— start PROVIDED MATERIAL —

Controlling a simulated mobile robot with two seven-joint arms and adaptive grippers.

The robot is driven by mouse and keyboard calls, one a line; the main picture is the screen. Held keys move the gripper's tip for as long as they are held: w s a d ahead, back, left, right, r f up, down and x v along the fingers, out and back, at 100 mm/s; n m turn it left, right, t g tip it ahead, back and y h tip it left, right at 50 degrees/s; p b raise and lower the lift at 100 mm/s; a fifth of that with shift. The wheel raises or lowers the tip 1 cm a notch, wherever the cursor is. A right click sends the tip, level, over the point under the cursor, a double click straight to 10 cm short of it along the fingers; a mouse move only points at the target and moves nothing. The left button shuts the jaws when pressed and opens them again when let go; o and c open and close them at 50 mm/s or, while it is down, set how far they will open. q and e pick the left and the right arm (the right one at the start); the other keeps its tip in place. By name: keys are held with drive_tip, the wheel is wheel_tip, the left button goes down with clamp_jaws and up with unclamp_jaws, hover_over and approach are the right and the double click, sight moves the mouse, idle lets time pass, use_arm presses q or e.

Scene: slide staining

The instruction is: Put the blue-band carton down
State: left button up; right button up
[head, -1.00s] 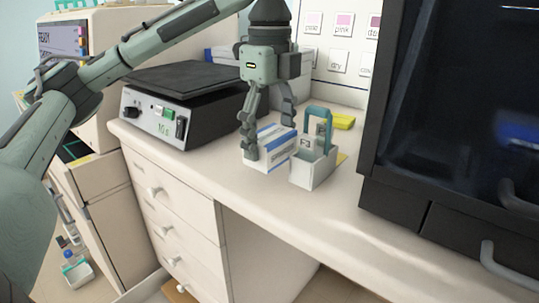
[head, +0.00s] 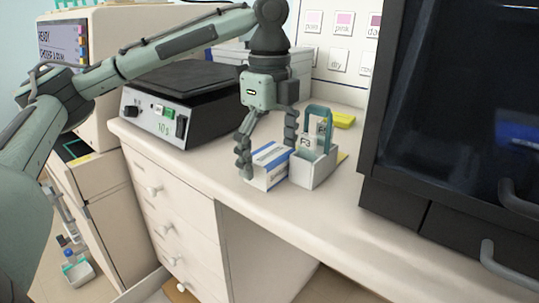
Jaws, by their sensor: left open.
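The blue-band carton (head: 265,169), white with blue bands, rests on the bench top near its front edge. Its right side is close to a small white slide holder (head: 313,168) with a teal handle; I cannot tell whether they touch. My left gripper (head: 267,160) points down over the carton with its fingers spread. One finger stands at the carton's left, the other behind its right part near the holder. The gripper is open and does not clamp the carton. My right gripper is not in view.
A black-topped hotplate (head: 160,108) stands left on the bench. A large dark cabinet (head: 450,120) blocks the right. A yellow item (head: 344,120) lies behind the holder. The bench front right of the holder (head: 320,208) is clear.

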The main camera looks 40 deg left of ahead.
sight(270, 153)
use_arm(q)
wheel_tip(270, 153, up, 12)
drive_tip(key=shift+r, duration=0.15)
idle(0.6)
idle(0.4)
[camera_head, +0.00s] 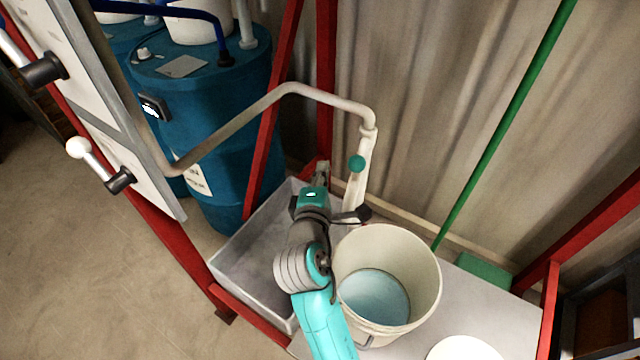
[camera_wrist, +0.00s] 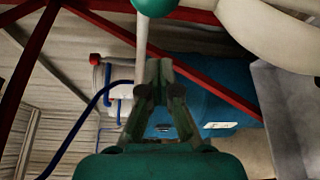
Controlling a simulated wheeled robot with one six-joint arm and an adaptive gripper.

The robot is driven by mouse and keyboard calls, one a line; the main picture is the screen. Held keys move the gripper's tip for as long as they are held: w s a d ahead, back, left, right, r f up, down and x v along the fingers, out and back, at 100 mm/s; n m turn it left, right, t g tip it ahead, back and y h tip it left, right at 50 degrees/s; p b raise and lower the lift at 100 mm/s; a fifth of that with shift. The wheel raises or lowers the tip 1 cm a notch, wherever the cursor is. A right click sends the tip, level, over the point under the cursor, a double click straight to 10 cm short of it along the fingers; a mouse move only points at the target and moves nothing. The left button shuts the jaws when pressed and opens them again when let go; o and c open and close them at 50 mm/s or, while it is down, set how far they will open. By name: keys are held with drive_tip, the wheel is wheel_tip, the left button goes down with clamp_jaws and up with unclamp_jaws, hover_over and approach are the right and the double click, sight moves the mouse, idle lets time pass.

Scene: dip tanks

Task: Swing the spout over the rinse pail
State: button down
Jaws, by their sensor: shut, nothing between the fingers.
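The pale spout pipe (camera_head: 330,98) runs from the left, over the tray, and bends down at its right end. A teal ball knob (camera_head: 357,163) sits on its downturned part; it also shows at the top of the wrist view (camera_wrist: 153,6). The spout's lower end appears beside the rinse pail's left rim; its exact height is unclear. The cream rinse pail (camera_head: 428,270) holds pale blue liquid. My gripper (camera_head: 322,168) is shut and empty, left of the downturned part and apart from the knob. In the wrist view its fingers (camera_wrist: 160,66) point up below the knob.
A grey tray (camera_head: 235,262) lies left of the pail. Blue drums (camera_head: 225,110) stand behind it. Red frame posts (camera_head: 326,75) rise nearby, and a green pole (camera_head: 505,120) leans at right. A panel with white-knobbed levers (camera_head: 90,160) is at left.

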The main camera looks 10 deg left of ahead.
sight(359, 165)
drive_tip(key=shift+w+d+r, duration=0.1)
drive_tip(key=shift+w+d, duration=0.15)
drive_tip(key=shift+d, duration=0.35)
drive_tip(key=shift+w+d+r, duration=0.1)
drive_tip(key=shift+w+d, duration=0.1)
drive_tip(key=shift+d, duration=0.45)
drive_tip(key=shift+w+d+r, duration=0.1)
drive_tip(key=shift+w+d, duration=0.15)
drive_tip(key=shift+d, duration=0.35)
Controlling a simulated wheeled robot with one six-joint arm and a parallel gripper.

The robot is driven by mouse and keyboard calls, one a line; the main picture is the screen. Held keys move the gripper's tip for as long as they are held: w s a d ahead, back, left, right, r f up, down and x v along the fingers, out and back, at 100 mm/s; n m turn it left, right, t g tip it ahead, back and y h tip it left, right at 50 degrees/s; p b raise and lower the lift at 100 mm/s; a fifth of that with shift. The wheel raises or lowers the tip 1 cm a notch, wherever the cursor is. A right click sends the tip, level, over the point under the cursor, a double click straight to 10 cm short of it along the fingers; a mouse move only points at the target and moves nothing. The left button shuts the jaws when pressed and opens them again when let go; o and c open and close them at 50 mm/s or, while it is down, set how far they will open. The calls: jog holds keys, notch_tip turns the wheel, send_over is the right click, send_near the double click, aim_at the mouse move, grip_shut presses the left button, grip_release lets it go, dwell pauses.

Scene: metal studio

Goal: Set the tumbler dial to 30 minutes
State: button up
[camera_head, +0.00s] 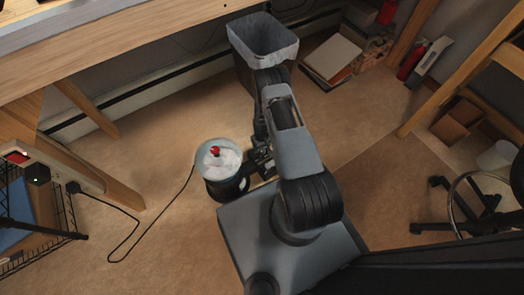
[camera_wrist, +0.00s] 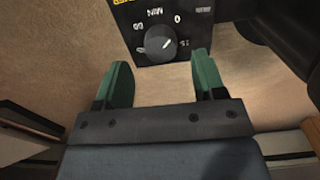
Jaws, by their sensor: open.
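The tumbler (camera_head: 224,168), a clear drum with pale contents, a red knob on top and a dark base, stands on the floor left of my arm. In the wrist view its black panel (camera_wrist: 128,40) carries the round grey tumbler dial (camera_wrist: 160,44), with a white pointer mark slanting up and right. Numbers and "MIN" ring the dial; a 0 is at upper right and what looks like 15 at right, while the left ones are hard to read. My gripper (camera_wrist: 161,64) is open, its green fingers below and either side of the dial, with nothing between them.
A black cord runs from the tumbler to a power strip (camera_head: 50,165) at left. A wire rack (camera_head: 60,215) stands at left, a bin (camera_head: 263,42) behind my arm, and a chair base (camera_head: 465,205) at right. Open floor lies left of the tumbler.

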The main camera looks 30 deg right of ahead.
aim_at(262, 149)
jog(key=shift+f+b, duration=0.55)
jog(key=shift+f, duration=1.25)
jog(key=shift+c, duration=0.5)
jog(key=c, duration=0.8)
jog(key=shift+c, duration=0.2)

— end PROVIDED MATERIAL —

WORK REQUIRED:
From the listing above, pick out each line where the word "joint" appears.

REPLY:
Controlling a simulated mobile robot with two seven-joint arms and adaptive grippers.
Controlling a simulated wheeled robot with one six-joint arm and an adaptive gripper.
Controlling a simulated wheeled robot with one six-joint arm and a parallel gripper.

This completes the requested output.